**The request:**
Return all lines from the listing below in which the string "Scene" occurs.

**Extracted entries:**
▼
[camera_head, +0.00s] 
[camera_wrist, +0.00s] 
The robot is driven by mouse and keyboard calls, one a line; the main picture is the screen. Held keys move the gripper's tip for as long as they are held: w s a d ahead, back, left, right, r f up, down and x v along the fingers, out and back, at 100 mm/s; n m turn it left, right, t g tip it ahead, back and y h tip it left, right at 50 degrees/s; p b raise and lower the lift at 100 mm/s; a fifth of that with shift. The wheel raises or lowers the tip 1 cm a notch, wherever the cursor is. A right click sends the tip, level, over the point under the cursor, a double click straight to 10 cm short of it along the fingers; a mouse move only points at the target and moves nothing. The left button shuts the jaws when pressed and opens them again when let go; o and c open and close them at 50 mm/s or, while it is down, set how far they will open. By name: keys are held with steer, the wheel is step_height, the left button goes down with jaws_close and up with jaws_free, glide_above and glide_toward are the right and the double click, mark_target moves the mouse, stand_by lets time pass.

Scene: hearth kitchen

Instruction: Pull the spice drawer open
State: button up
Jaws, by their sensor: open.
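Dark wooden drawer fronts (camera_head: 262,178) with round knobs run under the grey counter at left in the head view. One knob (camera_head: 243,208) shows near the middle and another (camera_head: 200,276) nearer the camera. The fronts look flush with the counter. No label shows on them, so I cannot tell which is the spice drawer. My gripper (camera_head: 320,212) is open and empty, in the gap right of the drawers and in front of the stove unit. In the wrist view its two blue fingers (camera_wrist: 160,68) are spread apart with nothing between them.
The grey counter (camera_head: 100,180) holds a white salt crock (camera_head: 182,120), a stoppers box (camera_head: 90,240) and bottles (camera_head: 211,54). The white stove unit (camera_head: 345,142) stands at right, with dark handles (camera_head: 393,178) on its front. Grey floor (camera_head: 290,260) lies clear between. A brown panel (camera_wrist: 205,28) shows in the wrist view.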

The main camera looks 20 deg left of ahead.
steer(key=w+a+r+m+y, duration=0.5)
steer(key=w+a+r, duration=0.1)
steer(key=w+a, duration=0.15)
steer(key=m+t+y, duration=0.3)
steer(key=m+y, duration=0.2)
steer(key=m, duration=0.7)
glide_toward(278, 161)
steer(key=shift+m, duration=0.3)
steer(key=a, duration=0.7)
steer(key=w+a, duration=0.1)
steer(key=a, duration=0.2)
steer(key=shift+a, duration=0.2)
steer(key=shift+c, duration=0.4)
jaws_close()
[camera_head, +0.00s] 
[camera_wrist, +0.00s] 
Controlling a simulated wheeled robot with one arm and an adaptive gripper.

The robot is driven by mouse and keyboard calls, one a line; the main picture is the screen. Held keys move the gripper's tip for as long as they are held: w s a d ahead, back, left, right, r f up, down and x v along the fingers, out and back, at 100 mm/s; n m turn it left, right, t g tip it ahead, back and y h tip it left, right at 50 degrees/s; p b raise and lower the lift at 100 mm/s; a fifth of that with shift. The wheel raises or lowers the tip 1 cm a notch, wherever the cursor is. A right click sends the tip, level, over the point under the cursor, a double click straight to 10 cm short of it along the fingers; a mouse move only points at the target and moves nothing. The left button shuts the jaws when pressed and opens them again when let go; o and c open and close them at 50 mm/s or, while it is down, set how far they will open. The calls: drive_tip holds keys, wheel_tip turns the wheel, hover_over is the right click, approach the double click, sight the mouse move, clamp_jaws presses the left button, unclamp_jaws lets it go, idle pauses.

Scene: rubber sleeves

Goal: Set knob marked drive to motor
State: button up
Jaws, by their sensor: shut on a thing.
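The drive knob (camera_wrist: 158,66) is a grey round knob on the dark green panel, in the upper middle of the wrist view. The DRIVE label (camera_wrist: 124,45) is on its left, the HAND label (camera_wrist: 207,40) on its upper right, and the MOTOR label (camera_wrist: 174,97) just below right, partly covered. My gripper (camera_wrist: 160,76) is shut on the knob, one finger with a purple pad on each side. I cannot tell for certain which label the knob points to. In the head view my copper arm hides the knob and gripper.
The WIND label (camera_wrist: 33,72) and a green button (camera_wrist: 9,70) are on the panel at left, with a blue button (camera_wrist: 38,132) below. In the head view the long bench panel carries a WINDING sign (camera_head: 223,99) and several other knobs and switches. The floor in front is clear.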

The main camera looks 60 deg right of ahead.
▲
**The result:**
Scene: hearth kitchen
Scene: rubber sleeves

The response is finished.